I Know WTF Happened to Cam Newton

My classmates used to unaffectionately call me an "Oreo brotha." Thus, having started out in life with only half a black card, I am especially empathetic to someone who has had his black card revoked in the name of "the struggle." What does it mean to be told that one is black on the outside but white on the inside, anyway? What does it mean to question a person’s allegiance to one side of the race equation or the other? It seems the idea of race has gone far beyond skin tone or the one-drop rule. Perhaps therein lies the crux of the racially charged issues we face today.

After reading some recent articles on The Root’s website, I was struck by the smack-down that Seattle Seahawks cornerback Richard Sherman and Carolina Panthers quarterback Cam Newton received for speaking out about two issues at one time. The contributors on The Root didn’t mess with Shaq too much, though they said that he had gone on Fox News recently, to shuck and jive. This was in response to Shaq questioning Colin Kaepernick’s protest methods on the network that most blacks are led to believe is unfriendly to them.

If only those attacking Newton and Sherman had as much respect for free-thinking black people who don’t march in lock-step with them as they do for the gang leaders who are raping inner-city communities all across the nation. Everyone knows that drug pushers, wanna-be pimps, stick-up kids, and real-life bullies are destroying black lives with impunity; yet those who stick their necks out to challenge them, even in coded language as Newton and Sherman did, are suddenly not black enough? One is only black enough and down with the struggle if he speaks out against police violence and has mad love for "street soldiers," saying nothing of their actions?

Imagine if we actually listened to the substance of each other's comments and abandoned the racial litmus test that has polarized and failed us for far too long. What would happen if we simply cleaned up the streets? Gang bangers, drug dealers, murderers, crooked cops, and crooked politicians would have no place to hide. They do now. Some of them are hiding behind our banners as we march against "the man."
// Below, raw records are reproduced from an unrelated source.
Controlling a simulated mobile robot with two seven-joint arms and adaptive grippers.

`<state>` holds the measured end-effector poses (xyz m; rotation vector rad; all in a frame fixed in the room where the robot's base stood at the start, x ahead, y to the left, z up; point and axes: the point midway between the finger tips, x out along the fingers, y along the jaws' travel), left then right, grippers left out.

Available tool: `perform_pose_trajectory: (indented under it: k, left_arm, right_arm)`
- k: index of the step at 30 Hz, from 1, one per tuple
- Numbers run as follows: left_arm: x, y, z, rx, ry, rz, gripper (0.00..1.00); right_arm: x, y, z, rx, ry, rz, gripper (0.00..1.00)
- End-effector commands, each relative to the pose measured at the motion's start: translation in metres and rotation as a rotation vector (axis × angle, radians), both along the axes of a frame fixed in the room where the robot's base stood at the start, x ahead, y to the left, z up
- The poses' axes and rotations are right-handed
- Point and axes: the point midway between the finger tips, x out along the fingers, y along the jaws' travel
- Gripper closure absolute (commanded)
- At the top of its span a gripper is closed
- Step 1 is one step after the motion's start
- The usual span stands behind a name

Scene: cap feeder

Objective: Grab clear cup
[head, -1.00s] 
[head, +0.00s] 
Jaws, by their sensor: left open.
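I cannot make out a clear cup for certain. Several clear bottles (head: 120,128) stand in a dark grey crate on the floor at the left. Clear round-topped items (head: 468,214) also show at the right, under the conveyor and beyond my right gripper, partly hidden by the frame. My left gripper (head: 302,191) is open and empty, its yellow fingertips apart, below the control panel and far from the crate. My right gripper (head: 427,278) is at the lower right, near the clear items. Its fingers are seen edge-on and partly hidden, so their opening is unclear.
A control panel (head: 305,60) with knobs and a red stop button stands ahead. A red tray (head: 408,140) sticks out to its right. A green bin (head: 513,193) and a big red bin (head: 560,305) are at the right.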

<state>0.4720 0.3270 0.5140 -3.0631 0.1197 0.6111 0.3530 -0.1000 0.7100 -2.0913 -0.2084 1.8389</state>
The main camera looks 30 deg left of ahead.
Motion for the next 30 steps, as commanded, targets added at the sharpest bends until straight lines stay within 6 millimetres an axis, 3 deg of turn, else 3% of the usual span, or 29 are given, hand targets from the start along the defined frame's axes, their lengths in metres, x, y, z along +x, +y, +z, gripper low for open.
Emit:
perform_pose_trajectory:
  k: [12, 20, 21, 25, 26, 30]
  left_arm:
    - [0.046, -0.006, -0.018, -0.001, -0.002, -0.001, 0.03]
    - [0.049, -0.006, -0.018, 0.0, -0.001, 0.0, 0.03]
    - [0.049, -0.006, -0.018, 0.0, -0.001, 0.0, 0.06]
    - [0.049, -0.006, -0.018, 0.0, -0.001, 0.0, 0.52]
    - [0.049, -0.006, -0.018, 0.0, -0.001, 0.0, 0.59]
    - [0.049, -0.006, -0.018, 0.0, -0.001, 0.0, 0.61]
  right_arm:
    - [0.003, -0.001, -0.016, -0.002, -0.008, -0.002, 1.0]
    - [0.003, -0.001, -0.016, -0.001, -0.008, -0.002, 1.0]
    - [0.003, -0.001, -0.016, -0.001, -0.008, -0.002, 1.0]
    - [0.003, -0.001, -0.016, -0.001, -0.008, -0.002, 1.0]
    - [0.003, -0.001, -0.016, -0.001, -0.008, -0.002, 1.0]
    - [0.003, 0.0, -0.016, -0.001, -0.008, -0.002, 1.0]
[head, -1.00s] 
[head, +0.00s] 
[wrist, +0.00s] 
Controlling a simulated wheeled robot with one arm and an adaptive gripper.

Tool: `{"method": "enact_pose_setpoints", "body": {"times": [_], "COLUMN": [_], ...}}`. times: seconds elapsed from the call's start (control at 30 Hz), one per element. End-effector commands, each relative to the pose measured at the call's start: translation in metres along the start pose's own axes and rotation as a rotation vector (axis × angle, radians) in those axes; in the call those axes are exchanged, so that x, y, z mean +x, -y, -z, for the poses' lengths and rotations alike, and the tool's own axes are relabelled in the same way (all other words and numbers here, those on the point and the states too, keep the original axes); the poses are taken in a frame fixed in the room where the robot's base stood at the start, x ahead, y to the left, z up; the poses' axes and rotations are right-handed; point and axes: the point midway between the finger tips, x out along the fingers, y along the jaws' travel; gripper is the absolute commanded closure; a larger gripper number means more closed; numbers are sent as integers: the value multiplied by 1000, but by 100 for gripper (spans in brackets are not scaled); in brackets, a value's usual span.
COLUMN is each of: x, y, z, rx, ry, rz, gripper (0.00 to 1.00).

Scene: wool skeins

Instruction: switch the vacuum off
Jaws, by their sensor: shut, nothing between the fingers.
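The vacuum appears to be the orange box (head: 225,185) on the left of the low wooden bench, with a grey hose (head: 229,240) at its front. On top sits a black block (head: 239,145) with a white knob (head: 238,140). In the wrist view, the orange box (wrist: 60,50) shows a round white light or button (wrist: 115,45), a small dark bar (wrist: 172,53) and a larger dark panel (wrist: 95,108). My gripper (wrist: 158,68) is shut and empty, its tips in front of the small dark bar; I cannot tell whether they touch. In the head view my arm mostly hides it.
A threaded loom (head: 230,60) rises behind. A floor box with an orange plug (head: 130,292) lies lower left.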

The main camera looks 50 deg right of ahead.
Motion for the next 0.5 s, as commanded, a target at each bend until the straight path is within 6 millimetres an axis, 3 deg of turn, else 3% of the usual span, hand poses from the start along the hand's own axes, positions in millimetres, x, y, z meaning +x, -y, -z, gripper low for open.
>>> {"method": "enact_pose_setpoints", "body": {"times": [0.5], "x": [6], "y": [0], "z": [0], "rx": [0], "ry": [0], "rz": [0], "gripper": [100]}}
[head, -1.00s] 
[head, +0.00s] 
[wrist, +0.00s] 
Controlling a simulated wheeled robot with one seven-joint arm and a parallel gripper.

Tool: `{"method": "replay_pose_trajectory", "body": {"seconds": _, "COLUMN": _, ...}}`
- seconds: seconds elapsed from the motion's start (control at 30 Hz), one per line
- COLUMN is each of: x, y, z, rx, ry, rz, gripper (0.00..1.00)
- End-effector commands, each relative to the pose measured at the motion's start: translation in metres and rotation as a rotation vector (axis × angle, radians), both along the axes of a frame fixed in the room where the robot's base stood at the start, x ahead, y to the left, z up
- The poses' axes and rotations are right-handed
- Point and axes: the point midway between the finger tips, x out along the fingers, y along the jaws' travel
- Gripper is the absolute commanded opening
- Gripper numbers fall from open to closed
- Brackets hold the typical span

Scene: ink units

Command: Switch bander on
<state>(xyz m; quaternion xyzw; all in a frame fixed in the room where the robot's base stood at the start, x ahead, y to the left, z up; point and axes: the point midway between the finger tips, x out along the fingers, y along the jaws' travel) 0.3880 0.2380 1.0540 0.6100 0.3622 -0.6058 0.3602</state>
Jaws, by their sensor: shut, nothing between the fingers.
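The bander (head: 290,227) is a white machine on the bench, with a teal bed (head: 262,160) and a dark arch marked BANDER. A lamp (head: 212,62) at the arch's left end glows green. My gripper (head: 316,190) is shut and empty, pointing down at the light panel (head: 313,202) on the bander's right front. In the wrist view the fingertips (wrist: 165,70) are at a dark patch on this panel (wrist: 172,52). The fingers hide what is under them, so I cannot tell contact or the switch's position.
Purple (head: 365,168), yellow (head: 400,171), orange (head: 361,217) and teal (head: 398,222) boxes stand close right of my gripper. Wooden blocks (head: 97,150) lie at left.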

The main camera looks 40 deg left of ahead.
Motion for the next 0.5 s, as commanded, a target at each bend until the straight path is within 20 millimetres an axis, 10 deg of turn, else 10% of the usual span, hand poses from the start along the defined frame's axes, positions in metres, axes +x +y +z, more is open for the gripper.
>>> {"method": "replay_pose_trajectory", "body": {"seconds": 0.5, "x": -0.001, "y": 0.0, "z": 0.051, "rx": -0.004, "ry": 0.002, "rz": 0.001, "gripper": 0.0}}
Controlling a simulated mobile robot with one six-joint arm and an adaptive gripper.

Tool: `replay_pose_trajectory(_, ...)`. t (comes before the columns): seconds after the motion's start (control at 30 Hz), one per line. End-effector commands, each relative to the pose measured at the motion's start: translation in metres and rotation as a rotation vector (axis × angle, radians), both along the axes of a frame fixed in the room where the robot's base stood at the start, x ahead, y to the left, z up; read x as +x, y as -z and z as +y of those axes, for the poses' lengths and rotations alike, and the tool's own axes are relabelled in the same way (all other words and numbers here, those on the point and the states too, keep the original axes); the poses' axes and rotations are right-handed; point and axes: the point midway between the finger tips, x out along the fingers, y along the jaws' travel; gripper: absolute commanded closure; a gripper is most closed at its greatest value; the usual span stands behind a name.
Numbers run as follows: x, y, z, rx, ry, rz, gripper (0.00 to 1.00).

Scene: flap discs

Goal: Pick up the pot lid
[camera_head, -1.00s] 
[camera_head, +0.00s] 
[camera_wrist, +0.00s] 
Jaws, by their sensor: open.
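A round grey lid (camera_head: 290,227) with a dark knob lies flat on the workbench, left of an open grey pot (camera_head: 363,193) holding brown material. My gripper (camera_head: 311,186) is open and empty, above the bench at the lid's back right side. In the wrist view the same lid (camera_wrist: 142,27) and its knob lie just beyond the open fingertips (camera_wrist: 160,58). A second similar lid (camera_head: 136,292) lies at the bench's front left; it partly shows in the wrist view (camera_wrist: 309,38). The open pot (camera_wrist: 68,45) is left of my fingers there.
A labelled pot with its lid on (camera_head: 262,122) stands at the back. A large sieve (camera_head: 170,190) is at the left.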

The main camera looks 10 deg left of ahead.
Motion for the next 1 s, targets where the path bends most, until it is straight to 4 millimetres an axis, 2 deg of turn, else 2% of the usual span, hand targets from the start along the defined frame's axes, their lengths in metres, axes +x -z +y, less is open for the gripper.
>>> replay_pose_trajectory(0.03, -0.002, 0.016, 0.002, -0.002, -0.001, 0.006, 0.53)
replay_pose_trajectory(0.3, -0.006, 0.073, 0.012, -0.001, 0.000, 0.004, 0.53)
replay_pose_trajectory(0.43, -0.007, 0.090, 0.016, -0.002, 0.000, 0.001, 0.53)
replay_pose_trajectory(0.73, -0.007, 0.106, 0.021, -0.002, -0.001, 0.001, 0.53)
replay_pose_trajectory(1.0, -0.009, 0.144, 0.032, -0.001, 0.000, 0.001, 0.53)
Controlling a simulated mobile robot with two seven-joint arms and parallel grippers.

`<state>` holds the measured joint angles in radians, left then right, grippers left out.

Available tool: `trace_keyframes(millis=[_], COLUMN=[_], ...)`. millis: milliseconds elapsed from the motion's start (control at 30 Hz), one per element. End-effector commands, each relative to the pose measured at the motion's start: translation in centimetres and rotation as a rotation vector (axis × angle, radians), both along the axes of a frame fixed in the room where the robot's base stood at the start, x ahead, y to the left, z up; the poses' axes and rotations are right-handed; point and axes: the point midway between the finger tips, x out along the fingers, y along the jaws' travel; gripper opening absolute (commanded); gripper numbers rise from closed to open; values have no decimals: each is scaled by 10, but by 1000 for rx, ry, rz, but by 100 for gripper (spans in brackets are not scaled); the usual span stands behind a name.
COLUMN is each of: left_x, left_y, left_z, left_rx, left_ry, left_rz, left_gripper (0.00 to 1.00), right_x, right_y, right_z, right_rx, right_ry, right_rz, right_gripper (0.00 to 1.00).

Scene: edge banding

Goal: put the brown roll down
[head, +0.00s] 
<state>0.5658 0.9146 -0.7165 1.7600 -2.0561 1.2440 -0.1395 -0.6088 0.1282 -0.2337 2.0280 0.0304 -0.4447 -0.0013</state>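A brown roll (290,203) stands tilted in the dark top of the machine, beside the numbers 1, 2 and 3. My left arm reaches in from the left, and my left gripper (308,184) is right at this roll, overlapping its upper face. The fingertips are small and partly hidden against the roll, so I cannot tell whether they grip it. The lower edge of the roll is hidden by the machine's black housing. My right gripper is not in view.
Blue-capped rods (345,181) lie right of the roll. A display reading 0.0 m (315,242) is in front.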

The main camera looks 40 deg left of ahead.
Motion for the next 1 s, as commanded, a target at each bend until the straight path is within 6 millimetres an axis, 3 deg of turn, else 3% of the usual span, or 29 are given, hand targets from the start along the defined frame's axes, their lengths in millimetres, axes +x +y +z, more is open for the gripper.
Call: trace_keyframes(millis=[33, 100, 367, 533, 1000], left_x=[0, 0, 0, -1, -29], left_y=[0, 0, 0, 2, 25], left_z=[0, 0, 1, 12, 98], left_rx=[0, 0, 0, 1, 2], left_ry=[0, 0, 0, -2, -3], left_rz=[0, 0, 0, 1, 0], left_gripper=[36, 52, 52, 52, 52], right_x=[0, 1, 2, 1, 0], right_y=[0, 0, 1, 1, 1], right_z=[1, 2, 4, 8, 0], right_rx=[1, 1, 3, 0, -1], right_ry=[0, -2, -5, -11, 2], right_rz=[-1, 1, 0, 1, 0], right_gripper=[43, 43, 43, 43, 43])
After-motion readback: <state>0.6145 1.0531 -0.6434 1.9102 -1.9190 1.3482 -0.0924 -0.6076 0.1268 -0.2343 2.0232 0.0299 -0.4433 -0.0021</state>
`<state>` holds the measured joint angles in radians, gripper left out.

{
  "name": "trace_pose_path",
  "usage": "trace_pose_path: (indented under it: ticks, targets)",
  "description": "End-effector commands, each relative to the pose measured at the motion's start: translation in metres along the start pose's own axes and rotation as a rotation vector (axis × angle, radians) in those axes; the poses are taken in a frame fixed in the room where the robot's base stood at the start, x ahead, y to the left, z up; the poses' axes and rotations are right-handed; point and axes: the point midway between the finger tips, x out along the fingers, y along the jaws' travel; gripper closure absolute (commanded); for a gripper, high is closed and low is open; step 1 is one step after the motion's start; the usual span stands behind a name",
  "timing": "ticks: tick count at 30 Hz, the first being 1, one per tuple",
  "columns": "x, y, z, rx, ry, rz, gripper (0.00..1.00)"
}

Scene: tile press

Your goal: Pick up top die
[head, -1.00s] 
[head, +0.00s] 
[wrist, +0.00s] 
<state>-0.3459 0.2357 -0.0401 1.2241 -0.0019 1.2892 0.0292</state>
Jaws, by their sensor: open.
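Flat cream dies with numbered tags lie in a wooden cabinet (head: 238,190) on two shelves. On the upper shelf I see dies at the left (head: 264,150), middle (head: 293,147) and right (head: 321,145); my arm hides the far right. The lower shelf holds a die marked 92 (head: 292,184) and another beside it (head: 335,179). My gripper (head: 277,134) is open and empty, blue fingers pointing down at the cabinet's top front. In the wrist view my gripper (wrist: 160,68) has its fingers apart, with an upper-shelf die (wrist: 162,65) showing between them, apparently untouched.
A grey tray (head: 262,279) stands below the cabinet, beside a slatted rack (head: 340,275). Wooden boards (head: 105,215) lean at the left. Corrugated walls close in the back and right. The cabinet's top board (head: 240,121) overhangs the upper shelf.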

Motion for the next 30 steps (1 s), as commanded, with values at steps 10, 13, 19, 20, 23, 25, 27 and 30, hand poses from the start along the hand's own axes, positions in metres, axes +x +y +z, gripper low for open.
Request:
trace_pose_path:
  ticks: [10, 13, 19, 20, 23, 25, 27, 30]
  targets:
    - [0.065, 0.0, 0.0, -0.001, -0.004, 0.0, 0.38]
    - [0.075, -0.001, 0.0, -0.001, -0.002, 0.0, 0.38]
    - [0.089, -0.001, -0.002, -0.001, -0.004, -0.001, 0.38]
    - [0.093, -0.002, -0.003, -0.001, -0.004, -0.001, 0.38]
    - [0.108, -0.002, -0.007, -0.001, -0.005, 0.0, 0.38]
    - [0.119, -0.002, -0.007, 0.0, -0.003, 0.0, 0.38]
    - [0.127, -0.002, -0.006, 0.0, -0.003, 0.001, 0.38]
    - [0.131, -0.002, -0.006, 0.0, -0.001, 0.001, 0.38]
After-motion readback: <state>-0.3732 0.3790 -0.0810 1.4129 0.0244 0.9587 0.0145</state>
One of The Root’s senior editors, Stephen A. Crockett, Jr., criticized Cam Newton in his article entitled “WTF Happened to Cam Newton?” Crockett stated, "It’s odd watching a flamboyantly dressed man who plays with reckless abandon become so docile when discussing the deaths of black people at the hands of police?” Newton’s offense? He commented on the September 20th  killing of Keith Lamont Scott by a Charlotte, NC, police officer, stating, “I’m an African American. I am not happy how the justice has been kind of dealt with over the years. The state of oppression in our community. But we also, as black people, have to do right by ourselves. We can’t be hypocrites.”

What is odd is the fact that Newton’s remarks seemingly didn’t pass Crockett’s blackness test. What is odd is that Crockett is selectively bothered by Newton’s comments and silent about the full extent of the oppression in our communities, which Newton mentioned. Newton didn’t excuse the officer’s actions, nor did he place full blame on the black community or divert attention from police brutality to black-on-black crime. He simply stated the obvious. When did it become acceptable for right and wrong to be arbitrated along racial lines? Cops behaving badly are wrong. Black people, white people, or green people behaving badly are wrong as well. Wasn’t that the struggle, that all men should be judged by the content of their character?